Hollywood has been a collective, and effective, conservative pariah for over a decade now, and this will not change with Trump being thrust into the White House thanks to a wave of anti-elitism. But for as alienated as conservatives believe themselves to be from mainstream entertainment, the Emmys proved that it is instead Hollywood’s theoretical allies—liberals and progressives—who should, after being confronted by the politics implied by the biggest night in television, look at celebrities as an alien life form. What else is there to wonder except for what side these people, who can laugh with Sean Spicer and wipe a tear for Roger Ailes, are really on?

Hollywood itself would point out those wins by Glover, Waithe, and Ahmed as signs of progress and resistance, but realistically the handing out of trophies at awards shows only has so much meaning. If anything, the centering of Spicer and the honoring of Ailes highlighted why people like Glover and Waithe are forced to be considered pioneers in 2017: When you welcome white nationalist propagandists into your midst, it’s no wonder that your supposed progress (awarding non-white people for their art) is so incrementally and painfully slow.
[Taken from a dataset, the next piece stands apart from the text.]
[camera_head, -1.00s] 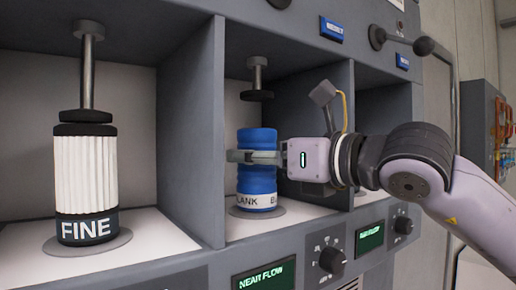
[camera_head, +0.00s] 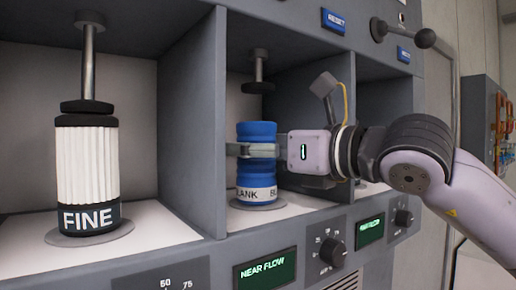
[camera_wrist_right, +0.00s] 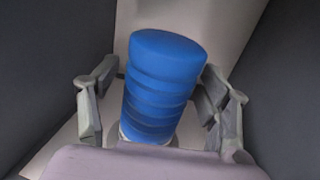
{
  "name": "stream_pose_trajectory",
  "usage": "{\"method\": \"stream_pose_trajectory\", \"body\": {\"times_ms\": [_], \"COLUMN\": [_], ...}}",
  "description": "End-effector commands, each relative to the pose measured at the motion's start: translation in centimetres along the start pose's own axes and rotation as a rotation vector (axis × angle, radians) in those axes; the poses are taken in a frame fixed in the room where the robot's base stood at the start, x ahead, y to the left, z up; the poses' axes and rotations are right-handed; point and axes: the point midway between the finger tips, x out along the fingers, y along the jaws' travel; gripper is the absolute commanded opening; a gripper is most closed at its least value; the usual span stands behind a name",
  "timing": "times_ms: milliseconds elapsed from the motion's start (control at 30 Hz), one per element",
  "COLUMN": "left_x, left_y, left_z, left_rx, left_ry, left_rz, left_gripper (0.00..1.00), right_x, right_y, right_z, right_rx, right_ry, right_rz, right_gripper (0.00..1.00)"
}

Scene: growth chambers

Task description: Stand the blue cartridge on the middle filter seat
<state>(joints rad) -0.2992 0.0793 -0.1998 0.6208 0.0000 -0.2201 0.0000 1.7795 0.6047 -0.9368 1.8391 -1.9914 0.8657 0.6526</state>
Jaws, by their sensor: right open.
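The blue cartridge (camera_head: 257,178), with a white band lettered "BLANK", stands upright in the middle bay. It rests on the round middle filter seat (camera_head: 270,206), of which only the rim shows. A plunger (camera_head: 259,86) hangs above it, apart from its top. My right gripper (camera_head: 245,150) reaches in from the right with its fingers around the cartridge's upper half. In the right wrist view the cartridge (camera_wrist_right: 160,85) stands between the two open fingers (camera_wrist_right: 158,105), with a gap visible at the left finger. My left gripper is not in view.
A white pleated "FINE" cartridge (camera_head: 87,178) stands in the left bay under its own plunger. Grey partition walls (camera_head: 193,130) close in the middle bay on both sides. Knobs (camera_head: 331,253) and a "NEAR FLOW" display (camera_head: 264,273) sit on the panel below.

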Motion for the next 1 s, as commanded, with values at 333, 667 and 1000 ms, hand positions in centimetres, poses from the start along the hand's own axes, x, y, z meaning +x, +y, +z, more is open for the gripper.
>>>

They might also point to Chance the Rapper’s interlude within Stephen Colbert’s opening number, in which Chance was presented as a dissenting opinion to Colbert’s cloying and tone-deaf pean to the escapist power of television. Chance wondered aloud about police procedurals where cops are the convicted and why Laverne Cox couldn’t be the star of a mainstream sitcom, but instead of subversion this felt like Colbert quickly ticking a box, a way of proactively protecting himself against criticism of his opening thesis, which was, in the words of his song: “So, friends, I know the world may be the worst we’ve ever seen / But it’s never been better on your TV screen.” Good lord. (And this is to say nothing of Chance ending his otherwise agreeable verse with pablum about turning off your TV and going protesting.)

Hollywood would also surely argue that the show had an anti-Trump streak. But Colbert, hailed as having saved his late night show by pointedly criticizing the president, presented an utterly defanged version of himself at the Emmys, telling a few lame and listless jokes about Trump before ceding the stage to Spicer. Colbert himself acknowledged how obligatory the whole thing felt when, after making a crack about the popular vote, he asked, “Where do I find the courage to tell that joke in this room?”

Jane Fonda, while presenting an award, hit Trump the hardest, calling him “a sexist, egotistical, lying, hypocritical bigot.” Given the context of the show it was said during, her criticism acted more like a rebuke of its surroundings than of the intended subject himself. Glover, in accepting his award for best actor in a comedy series, went a step further by explicitly confronting the room by thanking Trump for “making black people number one on the most oppressed list” because it was “the reason I’m probably up here.” It seemed to go over the audience’s head.

After the show ended, Spicer was reportedly mobbed at an afterparty by actors looking for photos. Alec Baldwin—supposedly an important outspoken liberal who, as a man tasked with delivering television’s most visible unflattering portrayal of the president, is allegedly the tip of the resistance spear—gave Spicer a pass for routinely lying to the American public about the most vulnerable and unprotected among us. None of the attendees seemed to care that Roger Ailes was inducted into Hollywood’s fond and warm collective memory. In a recent New York magazine profile of Michael Moore, writer Jessica Pressler noted that Moore was jeered at the Oscars in 2003 for saying that George W. Bush stole the 2000 election and was leading us into the Iraq War under false pretenses. It’s been 15 years since then—these people have learned nothing.